Rows from a robot dataset:
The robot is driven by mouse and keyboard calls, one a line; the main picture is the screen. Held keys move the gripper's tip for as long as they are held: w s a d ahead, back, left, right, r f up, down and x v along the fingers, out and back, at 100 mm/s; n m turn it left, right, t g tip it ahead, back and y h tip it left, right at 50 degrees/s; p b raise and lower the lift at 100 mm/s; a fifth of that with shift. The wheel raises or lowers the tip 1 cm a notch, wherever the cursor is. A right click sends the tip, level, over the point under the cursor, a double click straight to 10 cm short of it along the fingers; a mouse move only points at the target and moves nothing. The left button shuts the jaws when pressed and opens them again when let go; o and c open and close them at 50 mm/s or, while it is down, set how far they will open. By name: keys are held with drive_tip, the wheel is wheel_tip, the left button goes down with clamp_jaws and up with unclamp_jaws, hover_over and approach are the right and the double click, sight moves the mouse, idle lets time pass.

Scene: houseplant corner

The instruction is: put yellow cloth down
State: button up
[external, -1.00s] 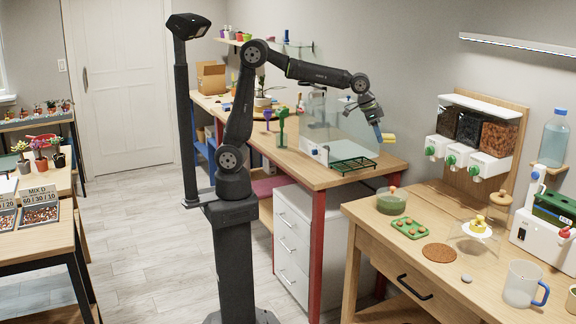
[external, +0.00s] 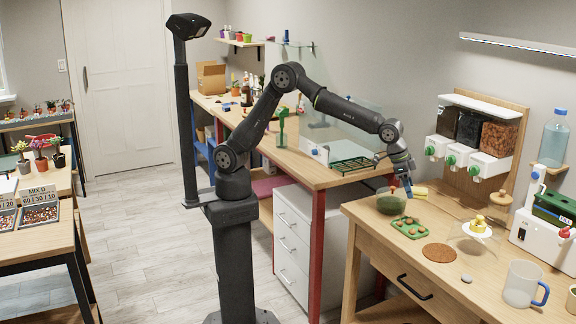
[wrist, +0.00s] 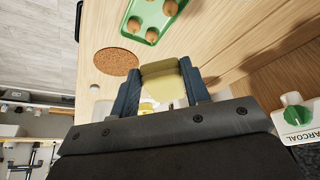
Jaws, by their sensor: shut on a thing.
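The yellow cloth (wrist: 160,68) is a folded pale-yellow pad, held between the two blue fingers of my gripper (wrist: 161,92) in the wrist view. In the external view my gripper (external: 409,188) points down over the back left part of the right wooden table, and the yellow cloth (external: 420,191) shows at its right side. The gripper is shut on the cloth. I cannot tell whether the cloth touches the tabletop.
Close by are a bowl with green contents (external: 391,204), a green tray with brown balls (external: 411,228) and a round cork mat (external: 439,252). Dispensers with green knobs (external: 470,160) stand behind.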

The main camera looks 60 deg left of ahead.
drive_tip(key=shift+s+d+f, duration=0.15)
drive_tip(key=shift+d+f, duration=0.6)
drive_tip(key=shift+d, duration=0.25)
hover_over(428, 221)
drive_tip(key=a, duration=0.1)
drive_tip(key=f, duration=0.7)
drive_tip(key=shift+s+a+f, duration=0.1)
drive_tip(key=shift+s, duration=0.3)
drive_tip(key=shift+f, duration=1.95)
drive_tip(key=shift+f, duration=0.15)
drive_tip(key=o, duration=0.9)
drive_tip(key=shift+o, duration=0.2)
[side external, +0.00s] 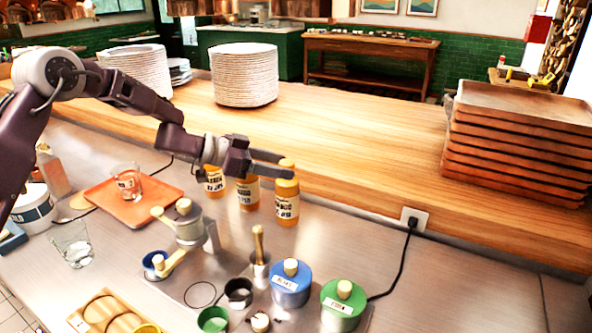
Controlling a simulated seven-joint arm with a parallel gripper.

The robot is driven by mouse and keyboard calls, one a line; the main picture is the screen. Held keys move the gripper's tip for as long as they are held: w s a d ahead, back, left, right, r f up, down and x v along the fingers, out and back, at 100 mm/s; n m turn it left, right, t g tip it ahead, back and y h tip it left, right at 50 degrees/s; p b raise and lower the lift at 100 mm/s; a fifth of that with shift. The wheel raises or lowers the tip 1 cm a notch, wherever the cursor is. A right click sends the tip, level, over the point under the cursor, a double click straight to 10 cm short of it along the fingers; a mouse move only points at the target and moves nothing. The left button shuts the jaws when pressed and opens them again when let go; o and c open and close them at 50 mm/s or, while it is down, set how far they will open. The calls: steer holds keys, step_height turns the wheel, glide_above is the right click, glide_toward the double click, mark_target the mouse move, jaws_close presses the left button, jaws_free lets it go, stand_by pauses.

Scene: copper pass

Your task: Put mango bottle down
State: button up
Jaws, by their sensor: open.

■ Instructions to follow ■
Reproduce, starting at the line containing "[side external, +0.00s]" and stopping after the line containing "Controlling a simulated", each of those lines exactly and no others; leave pictures out.

■ Full output ■
[side external, +0.00s] 
Controlling a simulated seven-joint arm with a parallel gripper.

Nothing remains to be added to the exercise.